This picture, which is signed by the painter, probably dates from 1485-88.

281. ST. JEROME READING.

Marco Basaiti (Venetian: painted 1500-1521).

Basaiti—born in Friuli; according to some writers, of Greek parents—was assistant to Alvise Vivarini. He was one of the early Venetian painters in oils. His works when well preserved are (says Sir F. Burton) brilliant in colour, and display great ability in the general management of the accessories, especially in the landscape backgrounds, which, according to Zanetti, he contrived to unite with his figures more skilfully than his contemporaries.

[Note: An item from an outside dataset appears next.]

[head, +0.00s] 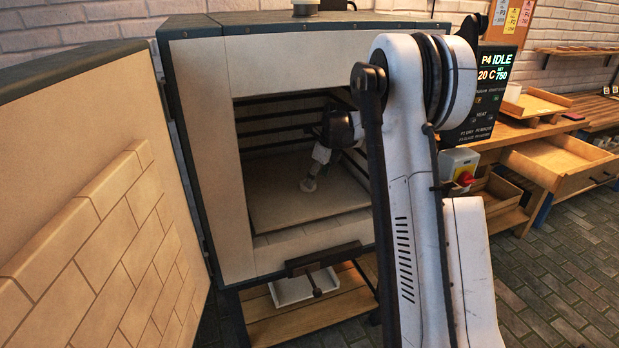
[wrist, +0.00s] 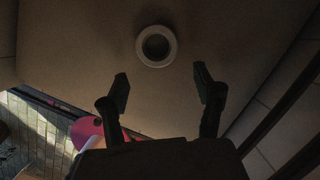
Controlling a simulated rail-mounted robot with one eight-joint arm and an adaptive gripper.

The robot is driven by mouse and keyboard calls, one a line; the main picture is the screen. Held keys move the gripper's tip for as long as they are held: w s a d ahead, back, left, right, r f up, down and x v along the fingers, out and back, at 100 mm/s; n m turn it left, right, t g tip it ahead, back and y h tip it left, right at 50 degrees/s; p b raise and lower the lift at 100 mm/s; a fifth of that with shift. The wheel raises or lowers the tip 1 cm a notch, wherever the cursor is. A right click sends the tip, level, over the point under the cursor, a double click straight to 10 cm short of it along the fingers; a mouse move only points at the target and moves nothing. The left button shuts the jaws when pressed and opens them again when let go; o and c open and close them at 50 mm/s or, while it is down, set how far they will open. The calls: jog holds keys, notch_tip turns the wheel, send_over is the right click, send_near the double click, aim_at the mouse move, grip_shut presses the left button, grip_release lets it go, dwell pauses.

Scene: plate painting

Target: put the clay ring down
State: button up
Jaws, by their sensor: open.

The scenery, says Gilbert (Cadore, p. 42), is that of Serravalle in Titian's country—Serravalle, "the true gate of the hills," with walls and towers rising steeply on the hill-side. The way in which the old masters thus consigned their saints and anchorites to the hill-country is very typical of the mediæval view of landscape. "The idea of retirement from the world for the sake of self-mortification ... gave to all mountain solitude at once a sanctity and a terror, in the mediæval mind, which were altogether different from anything that it had possessed in the un-Christian periods.... Just in so much as it appeared necessary for the noblest men to retire to the hill-recesses before their missions could be accomplished, or their spirit perfected, in so far did the daily world seem by comparison to be pronounced profane and dangerous; and to those who loved that world and its work, the mountains were thus voiceful with perpetual rebuke.... And thousands of hearts, which might otherwise have felt that there was loveliness in the wild landscape, shrank from it in dread, because they knew that the monk retired to it for penance, and the hermit for contemplation" (Modern Painters, vol. iii. pt. iv. ch. xiv. § 10).

282. THE GLORIFICATION OF THE VIRGIN.

Bertucci (Umbrian: 16th Century).

Formerly ascribed in the Official Catalogue to Lo Spagna (for whom see under 1032); by other critics attributed to Giovanni Battista of Faenza, called Bertucci (the monkey), an artist who borrowed both from the Umbrian School and from Lorenzo Costa. The similarity between this picture and No. 629, by the latter artist, especially in the playing angels at the foot of the throne, is remarkable (see Richter's Italian Art in the National Gallery, p. 52). Works by Bertucci are to be seen in the picture gallery of Faenza.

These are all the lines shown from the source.